(Rows with robot tool calls)
------------------------

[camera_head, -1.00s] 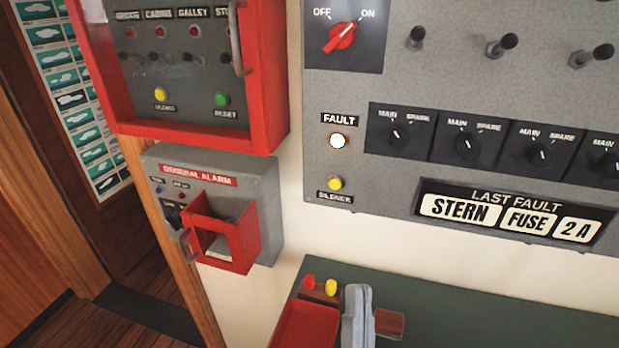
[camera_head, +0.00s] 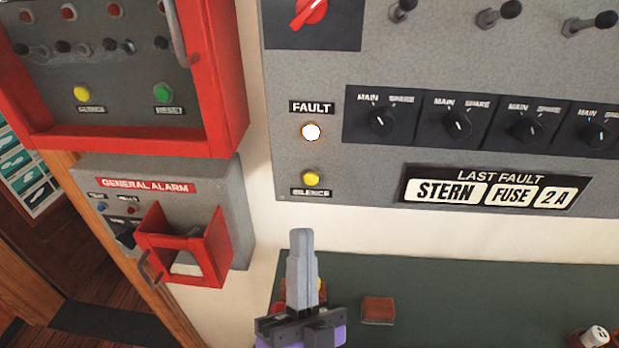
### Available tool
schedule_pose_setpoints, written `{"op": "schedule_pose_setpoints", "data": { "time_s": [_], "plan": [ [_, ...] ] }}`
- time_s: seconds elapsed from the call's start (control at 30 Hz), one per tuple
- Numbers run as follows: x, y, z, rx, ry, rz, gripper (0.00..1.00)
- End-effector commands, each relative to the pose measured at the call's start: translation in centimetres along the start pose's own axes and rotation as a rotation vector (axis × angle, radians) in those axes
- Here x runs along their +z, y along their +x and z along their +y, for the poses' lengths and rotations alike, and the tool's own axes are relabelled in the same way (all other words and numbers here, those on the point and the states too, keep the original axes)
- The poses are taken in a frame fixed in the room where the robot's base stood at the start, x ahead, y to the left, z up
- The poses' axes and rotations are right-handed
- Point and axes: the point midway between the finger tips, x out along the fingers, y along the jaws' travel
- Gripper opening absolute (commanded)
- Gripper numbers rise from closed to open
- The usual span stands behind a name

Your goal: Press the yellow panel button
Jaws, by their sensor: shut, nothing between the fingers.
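A yellow button (camera_head: 311,178) sits low on the left of the grey panel (camera_head: 330,70), above a "SILENCE" label and below the glowing white "FAULT" lamp (camera_head: 311,132). My gripper (camera_head: 301,236) points up from the bottom of the head view, its grey fingers together with nothing between them. Its tip shows just below the button in the picture; they do not appear to touch. A second yellow button (camera_head: 82,92) sits beside a green reset button (camera_head: 162,92) inside the red-framed box at upper left.
The grey general alarm box (camera_head: 240,215), with its red-framed cover (camera_head: 215,243), juts out left of my gripper. A green surface (camera_head: 460,290) lies below the panel, with a brown block (camera_head: 378,310) on it. Small red and yellow parts show partly hidden behind my gripper.

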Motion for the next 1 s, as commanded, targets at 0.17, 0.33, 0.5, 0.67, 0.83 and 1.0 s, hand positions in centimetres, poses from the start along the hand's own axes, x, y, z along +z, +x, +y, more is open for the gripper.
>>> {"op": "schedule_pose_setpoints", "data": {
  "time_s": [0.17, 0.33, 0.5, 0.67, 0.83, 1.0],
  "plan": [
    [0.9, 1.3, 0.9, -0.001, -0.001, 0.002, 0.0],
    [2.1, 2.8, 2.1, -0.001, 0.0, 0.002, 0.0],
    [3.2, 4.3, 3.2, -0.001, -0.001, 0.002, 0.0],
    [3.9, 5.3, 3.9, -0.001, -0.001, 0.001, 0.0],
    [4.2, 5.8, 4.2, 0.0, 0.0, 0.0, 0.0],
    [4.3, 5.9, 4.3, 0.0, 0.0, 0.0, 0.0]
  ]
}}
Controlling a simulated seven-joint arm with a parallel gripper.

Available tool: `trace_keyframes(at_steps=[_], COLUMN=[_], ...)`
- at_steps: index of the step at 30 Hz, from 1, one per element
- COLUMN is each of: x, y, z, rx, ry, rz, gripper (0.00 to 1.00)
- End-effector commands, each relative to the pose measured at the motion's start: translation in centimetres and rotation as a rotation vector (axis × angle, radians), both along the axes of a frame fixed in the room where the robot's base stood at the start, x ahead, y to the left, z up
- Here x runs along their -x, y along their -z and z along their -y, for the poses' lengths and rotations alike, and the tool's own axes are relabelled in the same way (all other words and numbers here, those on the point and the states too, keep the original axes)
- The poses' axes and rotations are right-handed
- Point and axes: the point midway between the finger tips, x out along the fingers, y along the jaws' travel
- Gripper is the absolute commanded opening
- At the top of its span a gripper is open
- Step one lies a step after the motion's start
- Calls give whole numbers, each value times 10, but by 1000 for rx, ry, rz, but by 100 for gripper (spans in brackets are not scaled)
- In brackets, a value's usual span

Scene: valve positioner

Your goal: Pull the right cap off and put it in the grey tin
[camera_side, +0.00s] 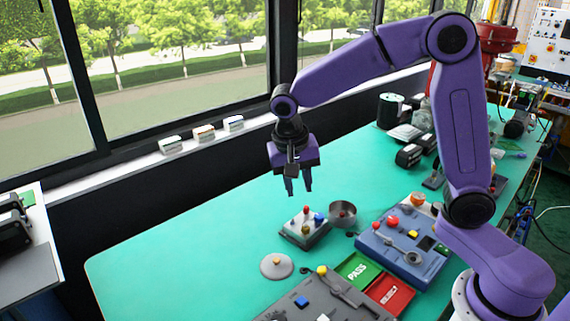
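A small grey box (303,234) stands mid-table and carries small coloured caps: a red one (306,209) at the back, a blue one (319,217) on the right and a pale one (306,229) near the front. The blue cap is the rightmost in the picture. A round grey tin (342,214) stands just right of the box, its open top facing up; its inside looks empty. My gripper (298,190) hangs above and behind the box, fingers pointing down. The fingers are apart with nothing between them.
A blue panel (385,247) with knobs lies to the right. Green PASS (352,272) and red REJECT (397,291) trays and a dark grey fixture (300,304) lie in front. A round pale disc (276,272) lies front left. The table's left side is clear.

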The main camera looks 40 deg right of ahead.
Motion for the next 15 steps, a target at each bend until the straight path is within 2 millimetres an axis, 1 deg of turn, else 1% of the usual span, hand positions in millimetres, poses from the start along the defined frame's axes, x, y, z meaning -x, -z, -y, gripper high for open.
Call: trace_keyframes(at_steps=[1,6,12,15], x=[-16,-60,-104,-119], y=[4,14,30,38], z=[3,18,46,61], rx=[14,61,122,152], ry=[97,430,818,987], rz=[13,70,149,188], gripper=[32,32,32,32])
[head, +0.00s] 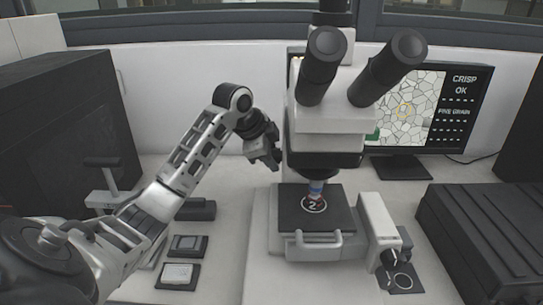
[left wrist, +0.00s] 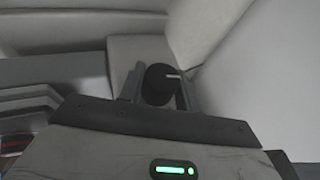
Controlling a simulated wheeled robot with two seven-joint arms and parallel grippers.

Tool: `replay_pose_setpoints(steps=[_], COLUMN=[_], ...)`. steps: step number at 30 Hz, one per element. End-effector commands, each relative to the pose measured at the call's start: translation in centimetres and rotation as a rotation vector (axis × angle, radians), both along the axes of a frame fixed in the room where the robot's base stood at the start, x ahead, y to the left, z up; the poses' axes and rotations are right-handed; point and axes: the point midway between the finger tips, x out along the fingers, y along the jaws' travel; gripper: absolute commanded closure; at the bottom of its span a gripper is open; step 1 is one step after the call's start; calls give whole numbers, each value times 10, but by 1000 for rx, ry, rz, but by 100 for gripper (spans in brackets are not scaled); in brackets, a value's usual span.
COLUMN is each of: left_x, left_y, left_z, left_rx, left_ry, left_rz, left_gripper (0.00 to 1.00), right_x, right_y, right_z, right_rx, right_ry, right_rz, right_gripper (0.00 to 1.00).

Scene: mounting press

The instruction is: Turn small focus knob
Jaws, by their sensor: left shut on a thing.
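The small focus knob (left wrist: 156,86) shows in the left wrist view as a black round knob with a white mark line pointing right. My left gripper (head: 271,158) is at the left side of the white and black microscope (head: 325,118), and its fingers are shut on the knob. In the left wrist view one finger is on each side of the knob. In the head view the knob is hidden behind the gripper. My right gripper is not in view.
A monitor (head: 465,125) at the back right reads "CRISP OK" and "FINE GRAIN". Under the lens is a dark stage (head: 290,222) with a piece marked 2. A black ribbed box (head: 480,235) stands at the right. Small trays (head: 178,275) lie at the left front.

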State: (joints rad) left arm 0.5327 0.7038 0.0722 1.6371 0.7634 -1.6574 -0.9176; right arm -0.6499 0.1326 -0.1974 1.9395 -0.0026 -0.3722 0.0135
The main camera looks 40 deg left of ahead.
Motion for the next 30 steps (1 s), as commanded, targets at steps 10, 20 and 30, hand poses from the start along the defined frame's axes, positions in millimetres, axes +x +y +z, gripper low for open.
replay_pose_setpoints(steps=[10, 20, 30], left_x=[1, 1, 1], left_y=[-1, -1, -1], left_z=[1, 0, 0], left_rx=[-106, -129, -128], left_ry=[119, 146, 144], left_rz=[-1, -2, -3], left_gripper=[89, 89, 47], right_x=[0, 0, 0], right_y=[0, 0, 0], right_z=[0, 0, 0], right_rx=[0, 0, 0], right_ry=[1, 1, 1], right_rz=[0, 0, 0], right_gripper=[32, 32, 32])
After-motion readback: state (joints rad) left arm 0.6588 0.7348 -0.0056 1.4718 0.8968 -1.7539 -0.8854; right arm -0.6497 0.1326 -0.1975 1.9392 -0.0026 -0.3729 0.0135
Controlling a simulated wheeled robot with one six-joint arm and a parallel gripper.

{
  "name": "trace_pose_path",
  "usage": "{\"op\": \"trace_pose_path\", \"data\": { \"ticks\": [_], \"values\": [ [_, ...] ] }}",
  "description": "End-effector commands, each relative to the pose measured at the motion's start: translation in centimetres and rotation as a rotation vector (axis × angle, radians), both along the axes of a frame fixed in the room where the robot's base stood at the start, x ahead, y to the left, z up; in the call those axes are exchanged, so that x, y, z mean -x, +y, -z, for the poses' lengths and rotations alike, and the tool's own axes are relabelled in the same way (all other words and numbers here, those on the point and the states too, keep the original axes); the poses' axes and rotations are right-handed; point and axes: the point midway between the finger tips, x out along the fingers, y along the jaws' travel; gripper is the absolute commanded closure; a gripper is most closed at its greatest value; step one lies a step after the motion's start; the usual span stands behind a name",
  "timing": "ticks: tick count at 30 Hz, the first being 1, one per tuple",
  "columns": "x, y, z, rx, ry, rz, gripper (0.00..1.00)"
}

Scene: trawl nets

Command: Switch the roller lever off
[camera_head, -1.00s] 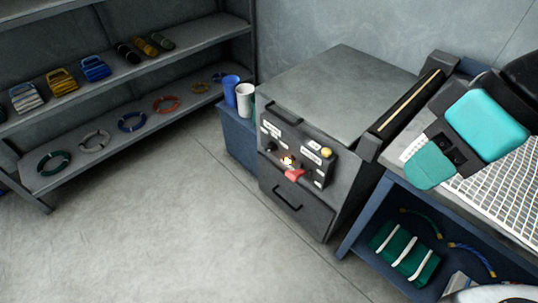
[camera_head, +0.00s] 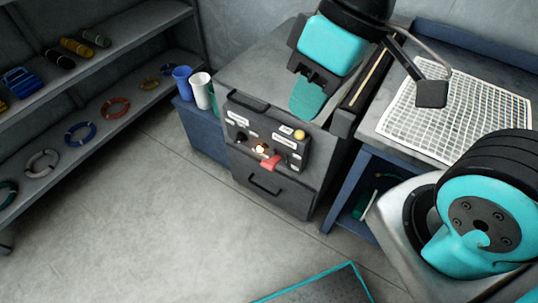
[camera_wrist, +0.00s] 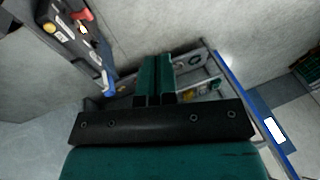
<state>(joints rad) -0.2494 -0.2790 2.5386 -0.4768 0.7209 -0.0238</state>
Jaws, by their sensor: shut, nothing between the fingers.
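A dark control panel (camera_head: 240,117) is on the front of the grey cabinet (camera_head: 262,62). It carries a red lever (camera_head: 270,162), a glowing lamp (camera_head: 260,149), a yellow button (camera_head: 299,134), dark knobs and small white labels too small to read. My gripper (camera_head: 305,104) is shut and empty. In the head view it appears above the panel, over the cabinet's top, apart from the red lever. In the wrist view my gripper (camera_wrist: 155,75) points past the panel; the red lever (camera_wrist: 82,15) and yellow button (camera_wrist: 50,28) show at upper left.
A shelf with rope rings (camera_head: 80,133) is at left. A bench with white netting (camera_head: 450,110) is at right.

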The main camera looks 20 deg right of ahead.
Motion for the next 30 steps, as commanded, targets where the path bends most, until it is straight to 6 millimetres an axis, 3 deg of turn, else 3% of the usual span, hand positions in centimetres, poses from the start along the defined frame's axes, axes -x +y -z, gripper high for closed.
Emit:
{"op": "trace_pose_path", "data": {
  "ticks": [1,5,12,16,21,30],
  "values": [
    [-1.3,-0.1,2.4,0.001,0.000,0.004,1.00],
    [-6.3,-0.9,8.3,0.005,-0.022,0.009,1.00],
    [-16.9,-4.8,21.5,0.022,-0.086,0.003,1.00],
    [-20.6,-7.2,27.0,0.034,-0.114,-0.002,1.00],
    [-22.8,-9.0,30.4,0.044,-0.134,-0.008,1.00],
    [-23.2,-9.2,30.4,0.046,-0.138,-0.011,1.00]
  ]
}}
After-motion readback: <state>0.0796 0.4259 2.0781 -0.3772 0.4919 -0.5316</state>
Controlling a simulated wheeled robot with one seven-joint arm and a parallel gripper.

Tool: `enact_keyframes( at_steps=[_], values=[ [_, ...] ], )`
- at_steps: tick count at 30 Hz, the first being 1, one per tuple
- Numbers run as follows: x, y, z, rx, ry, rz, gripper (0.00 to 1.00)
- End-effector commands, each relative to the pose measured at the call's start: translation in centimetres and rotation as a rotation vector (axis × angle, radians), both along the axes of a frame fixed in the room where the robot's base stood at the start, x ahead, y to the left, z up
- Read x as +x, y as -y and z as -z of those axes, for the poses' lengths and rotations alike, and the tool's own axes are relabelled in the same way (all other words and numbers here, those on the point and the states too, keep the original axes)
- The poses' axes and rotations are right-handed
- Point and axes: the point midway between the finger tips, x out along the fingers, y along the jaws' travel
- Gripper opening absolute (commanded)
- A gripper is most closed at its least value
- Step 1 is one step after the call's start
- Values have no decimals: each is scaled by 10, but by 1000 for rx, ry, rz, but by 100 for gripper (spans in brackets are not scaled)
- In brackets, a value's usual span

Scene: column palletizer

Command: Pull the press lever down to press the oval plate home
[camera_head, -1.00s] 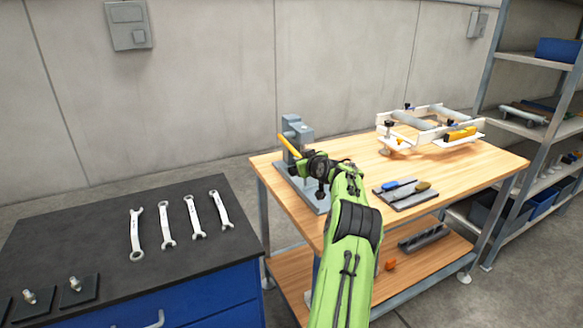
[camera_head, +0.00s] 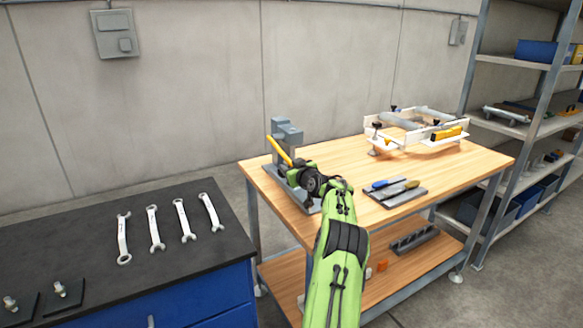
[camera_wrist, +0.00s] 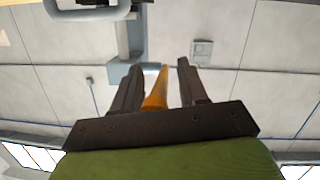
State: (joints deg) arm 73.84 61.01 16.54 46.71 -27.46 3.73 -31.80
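The grey press (camera_head: 285,135) stands at the left end of the wooden bench. Its yellow lever (camera_head: 279,149) slants from upper left down to the right, toward my gripper. In the wrist view the lever (camera_wrist: 156,92) runs between the two dark fingers of my gripper (camera_wrist: 161,64). The fingers stand apart with a gap visible on each side of the lever, so the gripper looks open around it. In the head view my green arm and wrist hide the fingers and part of the press base. The oval plate cannot be made out.
The wooden bench (camera_head: 450,168) also carries a grey tray (camera_head: 397,196) with blue- and yellow-handled tools and a white frame fixture (camera_head: 415,130) at the back. A dark-topped cabinet (camera_head: 90,245) with several wrenches is at left. Shelving (camera_head: 500,120) stands at right.

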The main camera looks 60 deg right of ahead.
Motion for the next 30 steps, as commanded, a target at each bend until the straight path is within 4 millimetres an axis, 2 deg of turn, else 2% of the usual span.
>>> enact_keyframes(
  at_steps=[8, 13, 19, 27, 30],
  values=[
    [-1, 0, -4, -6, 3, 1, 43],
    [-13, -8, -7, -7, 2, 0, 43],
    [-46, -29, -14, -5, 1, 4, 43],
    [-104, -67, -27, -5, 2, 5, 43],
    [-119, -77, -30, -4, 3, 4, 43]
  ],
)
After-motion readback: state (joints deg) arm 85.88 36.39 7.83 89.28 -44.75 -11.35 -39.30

------------------------

Task directions - Every line of the listing that holds "high" should be found and copied.

Written solution -
Motion for the next 15 steps, a target at each bend until the straight path is within 2 millimetres an axis, 1 deg of turn, else 1% of the usual span, hand positions in millimetres, poses from the start along the defined frame's axes, x, y, z meaning -x, -z, -y, gripper high for open.
Motion for the next 30 steps, as commanded, targets where the path bends most, until it is straight to 6 millimetres an axis, 3 deg of turn, else 3% of the usual span, hand positions in centimetres, poses from the start along the defined frame's axes, axes -x +y -z, gripper high for closed.

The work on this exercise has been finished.